- Job
The answer should be a single number: how many lines of the entries below hold the word "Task".

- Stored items
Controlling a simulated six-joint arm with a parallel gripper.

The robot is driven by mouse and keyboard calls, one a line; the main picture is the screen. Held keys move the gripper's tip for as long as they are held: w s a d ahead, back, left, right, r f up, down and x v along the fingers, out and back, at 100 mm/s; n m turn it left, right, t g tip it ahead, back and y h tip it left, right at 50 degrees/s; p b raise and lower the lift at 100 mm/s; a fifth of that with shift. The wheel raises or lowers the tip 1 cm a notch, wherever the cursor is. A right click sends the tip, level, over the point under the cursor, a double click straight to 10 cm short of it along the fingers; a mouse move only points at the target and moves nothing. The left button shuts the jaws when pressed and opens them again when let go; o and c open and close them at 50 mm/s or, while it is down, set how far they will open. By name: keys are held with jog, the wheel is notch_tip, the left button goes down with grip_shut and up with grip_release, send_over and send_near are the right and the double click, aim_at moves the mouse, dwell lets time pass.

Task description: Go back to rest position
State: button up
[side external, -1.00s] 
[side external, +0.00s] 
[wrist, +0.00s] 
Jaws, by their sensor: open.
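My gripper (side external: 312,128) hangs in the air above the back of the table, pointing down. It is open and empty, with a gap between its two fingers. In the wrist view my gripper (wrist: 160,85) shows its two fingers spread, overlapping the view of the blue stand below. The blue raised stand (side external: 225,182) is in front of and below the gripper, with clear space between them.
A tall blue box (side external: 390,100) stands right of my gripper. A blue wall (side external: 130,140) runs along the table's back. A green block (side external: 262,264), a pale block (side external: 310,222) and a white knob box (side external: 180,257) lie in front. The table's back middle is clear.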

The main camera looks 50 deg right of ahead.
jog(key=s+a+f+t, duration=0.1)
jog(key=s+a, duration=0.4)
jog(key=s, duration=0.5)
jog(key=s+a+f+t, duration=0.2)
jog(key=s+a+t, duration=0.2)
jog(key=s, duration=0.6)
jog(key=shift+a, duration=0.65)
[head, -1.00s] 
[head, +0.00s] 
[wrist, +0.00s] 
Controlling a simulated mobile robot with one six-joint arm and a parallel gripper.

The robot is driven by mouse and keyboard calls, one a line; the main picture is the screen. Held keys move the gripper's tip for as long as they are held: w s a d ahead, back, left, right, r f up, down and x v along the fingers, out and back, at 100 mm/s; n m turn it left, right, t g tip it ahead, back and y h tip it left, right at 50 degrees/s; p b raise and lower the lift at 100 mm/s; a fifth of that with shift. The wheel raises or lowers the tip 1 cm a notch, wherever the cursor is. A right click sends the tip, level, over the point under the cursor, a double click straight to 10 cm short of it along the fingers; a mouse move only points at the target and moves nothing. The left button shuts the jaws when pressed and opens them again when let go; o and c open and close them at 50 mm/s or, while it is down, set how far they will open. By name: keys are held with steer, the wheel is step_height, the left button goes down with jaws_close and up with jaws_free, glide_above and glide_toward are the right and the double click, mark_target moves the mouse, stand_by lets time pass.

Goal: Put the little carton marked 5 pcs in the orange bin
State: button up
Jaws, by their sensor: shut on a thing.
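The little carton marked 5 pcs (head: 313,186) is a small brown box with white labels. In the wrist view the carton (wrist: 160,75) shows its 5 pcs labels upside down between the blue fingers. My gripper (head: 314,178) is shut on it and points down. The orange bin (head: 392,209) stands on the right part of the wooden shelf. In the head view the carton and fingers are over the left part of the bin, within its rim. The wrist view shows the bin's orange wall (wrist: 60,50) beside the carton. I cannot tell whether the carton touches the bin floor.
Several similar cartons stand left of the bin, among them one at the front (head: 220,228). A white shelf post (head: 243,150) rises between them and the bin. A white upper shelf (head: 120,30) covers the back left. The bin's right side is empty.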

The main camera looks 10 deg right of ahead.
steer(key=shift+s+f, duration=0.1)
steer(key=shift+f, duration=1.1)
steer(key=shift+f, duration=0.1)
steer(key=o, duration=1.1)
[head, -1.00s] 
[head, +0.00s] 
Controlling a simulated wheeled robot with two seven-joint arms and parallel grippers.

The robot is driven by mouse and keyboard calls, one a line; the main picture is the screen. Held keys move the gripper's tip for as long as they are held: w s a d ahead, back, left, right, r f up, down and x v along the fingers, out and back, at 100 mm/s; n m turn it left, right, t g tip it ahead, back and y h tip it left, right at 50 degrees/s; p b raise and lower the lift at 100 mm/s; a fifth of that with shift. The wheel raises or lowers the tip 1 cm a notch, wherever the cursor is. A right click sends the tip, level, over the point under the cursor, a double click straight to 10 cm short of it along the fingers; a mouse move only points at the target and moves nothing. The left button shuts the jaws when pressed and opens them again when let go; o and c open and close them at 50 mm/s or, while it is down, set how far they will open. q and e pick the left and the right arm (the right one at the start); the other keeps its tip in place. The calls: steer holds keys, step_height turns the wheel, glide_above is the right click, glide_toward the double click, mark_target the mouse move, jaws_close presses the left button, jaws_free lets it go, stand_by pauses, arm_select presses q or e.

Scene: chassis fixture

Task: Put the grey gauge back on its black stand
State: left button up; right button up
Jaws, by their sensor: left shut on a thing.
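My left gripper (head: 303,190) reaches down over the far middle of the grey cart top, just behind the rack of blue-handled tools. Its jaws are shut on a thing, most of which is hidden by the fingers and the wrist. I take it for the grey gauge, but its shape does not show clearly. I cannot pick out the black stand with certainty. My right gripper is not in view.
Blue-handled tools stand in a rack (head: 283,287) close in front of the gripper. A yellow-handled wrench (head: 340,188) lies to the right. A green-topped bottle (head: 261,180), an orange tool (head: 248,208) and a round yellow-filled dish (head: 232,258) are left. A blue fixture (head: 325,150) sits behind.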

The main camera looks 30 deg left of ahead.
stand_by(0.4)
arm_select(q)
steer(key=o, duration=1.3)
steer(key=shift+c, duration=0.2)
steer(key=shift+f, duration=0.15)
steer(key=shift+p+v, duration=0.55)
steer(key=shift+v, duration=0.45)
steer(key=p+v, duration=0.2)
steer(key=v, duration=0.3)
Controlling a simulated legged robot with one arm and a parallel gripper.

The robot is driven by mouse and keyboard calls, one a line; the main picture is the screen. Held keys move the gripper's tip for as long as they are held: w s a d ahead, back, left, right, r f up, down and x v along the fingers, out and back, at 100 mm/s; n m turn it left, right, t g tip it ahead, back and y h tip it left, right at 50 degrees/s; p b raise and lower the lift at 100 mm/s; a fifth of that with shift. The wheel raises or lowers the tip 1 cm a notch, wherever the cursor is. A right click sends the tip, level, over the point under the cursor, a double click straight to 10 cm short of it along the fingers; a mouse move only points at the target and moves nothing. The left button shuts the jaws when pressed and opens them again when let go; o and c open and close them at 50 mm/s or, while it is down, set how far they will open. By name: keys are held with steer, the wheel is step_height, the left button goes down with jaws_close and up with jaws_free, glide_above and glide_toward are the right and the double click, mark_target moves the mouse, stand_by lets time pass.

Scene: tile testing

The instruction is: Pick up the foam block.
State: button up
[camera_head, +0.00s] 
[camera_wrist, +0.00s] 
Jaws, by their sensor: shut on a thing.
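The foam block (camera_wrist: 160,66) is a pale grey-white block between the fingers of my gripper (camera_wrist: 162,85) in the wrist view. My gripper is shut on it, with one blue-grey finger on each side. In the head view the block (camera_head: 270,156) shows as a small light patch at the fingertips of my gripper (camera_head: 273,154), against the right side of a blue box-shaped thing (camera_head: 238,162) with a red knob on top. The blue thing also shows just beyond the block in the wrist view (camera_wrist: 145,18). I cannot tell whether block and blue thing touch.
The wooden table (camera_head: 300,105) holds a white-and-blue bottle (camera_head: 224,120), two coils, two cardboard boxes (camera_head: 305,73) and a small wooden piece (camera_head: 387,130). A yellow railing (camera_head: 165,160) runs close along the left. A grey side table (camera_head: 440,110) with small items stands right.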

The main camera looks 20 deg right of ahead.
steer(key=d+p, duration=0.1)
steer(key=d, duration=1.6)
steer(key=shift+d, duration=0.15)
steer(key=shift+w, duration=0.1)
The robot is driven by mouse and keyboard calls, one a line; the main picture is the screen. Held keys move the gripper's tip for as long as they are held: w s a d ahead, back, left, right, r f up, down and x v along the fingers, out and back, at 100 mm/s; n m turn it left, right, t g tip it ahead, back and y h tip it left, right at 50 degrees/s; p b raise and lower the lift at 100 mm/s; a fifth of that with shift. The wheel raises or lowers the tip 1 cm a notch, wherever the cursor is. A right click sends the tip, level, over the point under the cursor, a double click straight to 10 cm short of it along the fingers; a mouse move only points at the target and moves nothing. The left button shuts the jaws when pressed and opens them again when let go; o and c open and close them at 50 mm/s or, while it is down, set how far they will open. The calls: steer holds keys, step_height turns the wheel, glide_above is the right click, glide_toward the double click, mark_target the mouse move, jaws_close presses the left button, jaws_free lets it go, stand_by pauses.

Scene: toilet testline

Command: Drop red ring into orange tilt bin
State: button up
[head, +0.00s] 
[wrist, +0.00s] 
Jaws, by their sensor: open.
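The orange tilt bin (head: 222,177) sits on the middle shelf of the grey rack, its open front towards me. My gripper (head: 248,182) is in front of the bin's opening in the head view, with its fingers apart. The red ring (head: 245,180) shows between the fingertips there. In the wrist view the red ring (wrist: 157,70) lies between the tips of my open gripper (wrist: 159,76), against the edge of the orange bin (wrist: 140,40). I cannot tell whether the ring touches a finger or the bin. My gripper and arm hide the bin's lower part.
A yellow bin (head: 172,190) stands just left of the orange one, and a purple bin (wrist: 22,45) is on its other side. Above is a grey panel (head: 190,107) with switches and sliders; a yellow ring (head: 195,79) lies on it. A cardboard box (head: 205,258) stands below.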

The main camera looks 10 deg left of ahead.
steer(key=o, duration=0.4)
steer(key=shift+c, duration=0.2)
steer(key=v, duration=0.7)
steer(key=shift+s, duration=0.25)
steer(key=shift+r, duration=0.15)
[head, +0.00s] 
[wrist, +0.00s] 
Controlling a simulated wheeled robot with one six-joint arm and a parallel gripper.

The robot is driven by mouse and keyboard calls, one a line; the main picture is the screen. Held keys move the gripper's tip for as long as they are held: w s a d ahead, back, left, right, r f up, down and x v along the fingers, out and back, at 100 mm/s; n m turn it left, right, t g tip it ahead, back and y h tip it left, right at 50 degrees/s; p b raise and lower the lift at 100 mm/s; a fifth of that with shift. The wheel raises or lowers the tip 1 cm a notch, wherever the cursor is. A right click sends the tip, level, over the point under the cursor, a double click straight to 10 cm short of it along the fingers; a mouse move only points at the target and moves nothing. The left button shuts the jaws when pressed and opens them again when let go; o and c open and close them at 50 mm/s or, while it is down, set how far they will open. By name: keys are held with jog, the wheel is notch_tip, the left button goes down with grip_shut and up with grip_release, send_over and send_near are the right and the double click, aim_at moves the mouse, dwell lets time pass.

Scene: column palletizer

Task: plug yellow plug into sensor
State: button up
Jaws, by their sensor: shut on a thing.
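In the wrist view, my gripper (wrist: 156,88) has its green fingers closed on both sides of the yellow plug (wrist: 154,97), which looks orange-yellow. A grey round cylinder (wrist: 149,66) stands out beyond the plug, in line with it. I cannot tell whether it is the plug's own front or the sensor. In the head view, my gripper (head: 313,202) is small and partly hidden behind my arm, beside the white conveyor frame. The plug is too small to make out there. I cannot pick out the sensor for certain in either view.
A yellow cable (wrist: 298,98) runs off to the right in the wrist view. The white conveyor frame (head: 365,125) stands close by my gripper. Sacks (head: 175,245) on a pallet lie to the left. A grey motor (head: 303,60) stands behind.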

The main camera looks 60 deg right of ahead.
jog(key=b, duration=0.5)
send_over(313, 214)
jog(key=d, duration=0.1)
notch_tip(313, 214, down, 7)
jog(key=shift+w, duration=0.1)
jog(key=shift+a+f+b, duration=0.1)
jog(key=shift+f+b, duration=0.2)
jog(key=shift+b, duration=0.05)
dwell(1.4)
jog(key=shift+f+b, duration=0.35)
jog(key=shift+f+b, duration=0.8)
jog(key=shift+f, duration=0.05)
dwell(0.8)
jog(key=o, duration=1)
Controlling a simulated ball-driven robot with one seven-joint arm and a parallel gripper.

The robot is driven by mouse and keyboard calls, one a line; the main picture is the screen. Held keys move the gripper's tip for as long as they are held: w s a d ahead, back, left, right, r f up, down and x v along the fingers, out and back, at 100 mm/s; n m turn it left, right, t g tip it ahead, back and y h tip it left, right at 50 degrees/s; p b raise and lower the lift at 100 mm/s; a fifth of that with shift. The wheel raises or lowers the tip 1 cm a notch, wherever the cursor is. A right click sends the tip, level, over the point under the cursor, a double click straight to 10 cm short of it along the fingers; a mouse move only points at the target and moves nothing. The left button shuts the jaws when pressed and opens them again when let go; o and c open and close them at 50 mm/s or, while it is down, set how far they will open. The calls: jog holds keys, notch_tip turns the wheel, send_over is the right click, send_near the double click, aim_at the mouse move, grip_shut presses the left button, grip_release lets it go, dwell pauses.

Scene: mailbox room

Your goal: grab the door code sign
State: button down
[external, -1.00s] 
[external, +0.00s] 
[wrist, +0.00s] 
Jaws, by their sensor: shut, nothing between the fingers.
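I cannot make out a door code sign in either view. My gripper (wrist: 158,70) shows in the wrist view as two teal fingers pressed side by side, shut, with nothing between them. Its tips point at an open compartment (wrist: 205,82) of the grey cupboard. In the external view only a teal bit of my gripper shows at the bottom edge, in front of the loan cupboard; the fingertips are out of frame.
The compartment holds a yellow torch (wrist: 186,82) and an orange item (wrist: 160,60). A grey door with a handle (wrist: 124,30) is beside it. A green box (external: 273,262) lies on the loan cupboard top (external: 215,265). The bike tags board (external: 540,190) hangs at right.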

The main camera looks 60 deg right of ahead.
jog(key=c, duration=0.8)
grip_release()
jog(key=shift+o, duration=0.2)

- The reply
3